A penny saved is a penny earned: The maxim may be worth keeping in mind for artists and journalists as they turn to "crowd funding" to make money. It's a principle that lets many users donate a little at a time.
Musician Tobias Becker's Second Life avatar doesn't bear much resemblance to him
They're an institution practically the whole world over: musicians who take to the streets to perform, hoping passers-by will toss a few coins in their hat. But some of today's "street" musicians are putting their hats out in cyberspace instead of on sidewalks.
Tobias Becker is one example. The musician studied film composition and sound design, and he plays oboe, guitar and synthesizer. Three years ago, he bought a little plot of land in the online platform Second Life.
"I built a stage for myself, and I give live concerts there," said the 52-year-old. And he's even earned some profits from it by using a principle known as "crowd funding." People that like his music can express their enthusiasm by donating money.
Second Life is a virtual world where users can take on a graphical persona. Like Tobias Becker, many people have found a way to incorporate their professional lives into Second Life. Becker's fans can book seats in advance for his virtual concerts and then send their Second Life characters to hear them.
The technical possibilities are the most fascinating part of the website for Becker.
"For instance, I can lay a ball on the floor, and when someone touches it, it makes a certain sound," he explained. He creates the sounds himself in his sound studio. Sure, it's just playing around, he said, but it's a lot of fun.
After Becker's shows, the audience can offer their thanks in the chat window or donate to him.
"If they click on me, a window opens where they can hit 'pay' and say: I want to donate 100 Linden dollars," he explained.
Linden dollars are the currency used in Second Life, and 305 Linden dollars are roughly equal to a euro. For Becker, the money he earns via Second Life is just some extra income. He couldn't live off the virtual concerts alone.
"But after all, a penny saved is a penny earned," the musician mused.
Becker is ready for an audience in Second Life
Musicians aren't the only artists making use of "crowd funding." Mixed-media artist Daphne Arthur asks for donations via video on the creative funding platform kickstarter.com. She has been invited to attend the Biennale in Florence but can't afford the travel costs. Her Internet fan-base may just be able to help get her and her art to Italy.

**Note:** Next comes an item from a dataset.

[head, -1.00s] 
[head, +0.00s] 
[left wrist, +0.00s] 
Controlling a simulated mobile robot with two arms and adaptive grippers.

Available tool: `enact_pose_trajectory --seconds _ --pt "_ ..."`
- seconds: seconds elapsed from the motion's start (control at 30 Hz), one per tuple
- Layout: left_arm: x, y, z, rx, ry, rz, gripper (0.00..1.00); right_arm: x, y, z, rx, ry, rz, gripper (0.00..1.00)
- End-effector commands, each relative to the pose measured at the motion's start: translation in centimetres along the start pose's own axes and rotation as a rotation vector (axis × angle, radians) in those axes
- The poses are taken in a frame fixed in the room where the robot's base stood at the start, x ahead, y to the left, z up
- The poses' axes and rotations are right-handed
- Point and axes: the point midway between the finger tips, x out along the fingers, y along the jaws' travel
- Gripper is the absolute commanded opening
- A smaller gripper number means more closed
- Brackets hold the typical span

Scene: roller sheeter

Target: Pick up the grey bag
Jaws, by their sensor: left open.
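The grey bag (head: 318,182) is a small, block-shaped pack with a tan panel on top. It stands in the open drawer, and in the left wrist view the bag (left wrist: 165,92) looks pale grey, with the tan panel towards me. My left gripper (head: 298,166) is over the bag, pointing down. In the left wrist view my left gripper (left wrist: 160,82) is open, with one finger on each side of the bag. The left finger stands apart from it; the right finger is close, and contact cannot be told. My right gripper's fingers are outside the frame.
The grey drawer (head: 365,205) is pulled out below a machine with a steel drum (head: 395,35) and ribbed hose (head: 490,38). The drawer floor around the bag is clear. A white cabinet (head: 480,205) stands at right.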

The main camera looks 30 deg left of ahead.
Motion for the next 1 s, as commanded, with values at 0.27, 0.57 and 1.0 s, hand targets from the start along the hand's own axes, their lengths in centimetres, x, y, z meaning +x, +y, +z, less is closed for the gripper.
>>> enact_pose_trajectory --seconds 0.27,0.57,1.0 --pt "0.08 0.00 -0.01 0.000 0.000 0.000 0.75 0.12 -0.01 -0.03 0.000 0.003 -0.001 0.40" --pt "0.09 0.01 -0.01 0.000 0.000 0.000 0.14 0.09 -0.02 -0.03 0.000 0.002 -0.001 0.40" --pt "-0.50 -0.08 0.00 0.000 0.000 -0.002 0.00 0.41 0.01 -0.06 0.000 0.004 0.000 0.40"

People who want to support a number of projects rather than just one can split the money they intend to donate using the crowd funding platform Flattr. The website offers to divide a user's monthly donation budget equally among various projects.
There's also a banner available to website owners that lets readers and users know they can donate to their favorite websites by using Flattr. At the beginning of the month, Flattr users decide how much they plan to donate, and that amount is then split up among all of the sites they've designated as favorites.
Donations still low
Just how well the principle of crowd funding works is still open for debate. But the phenomenon is spreading - also to journalists by way of platforms like spot.us. Reporters can enter topics or ideas and let interested users fund their research and travel costs.
"It represents a new way for journalists to do their work. Until now, they had to sell their ideas to editorial departments, but now they can go directly to their public to find out what they want," said Annika Sehl, who researched the topic for her doctoral dissertation. But she stressed the importance of not letting journalistic independence get lost along the way.
Once a journalist product has been realized through user donations, it usually ends up being sold to the traditional media. Otherwise, it may appear in blogs or on the various "crowd funding" platforms themselves.
Newspapers are also looking for ways to make use of crowd funding by offering users the chance to donate money to articles that they especially liked. Berlin-based daily Die Tageszeitung took in around 1,000 euros ($1,300) using that method last year, said Annika Sehl.
For a company, it's a trifling sum, but musicians like Tobias Becker would be thrilled to earn that much. Becker takes the question of finances in stride, though.
"A couple of times, I've earned about 40 dollars and when I think, I'm just sitting at home in my living room and playing for an hour - that's pretty good!"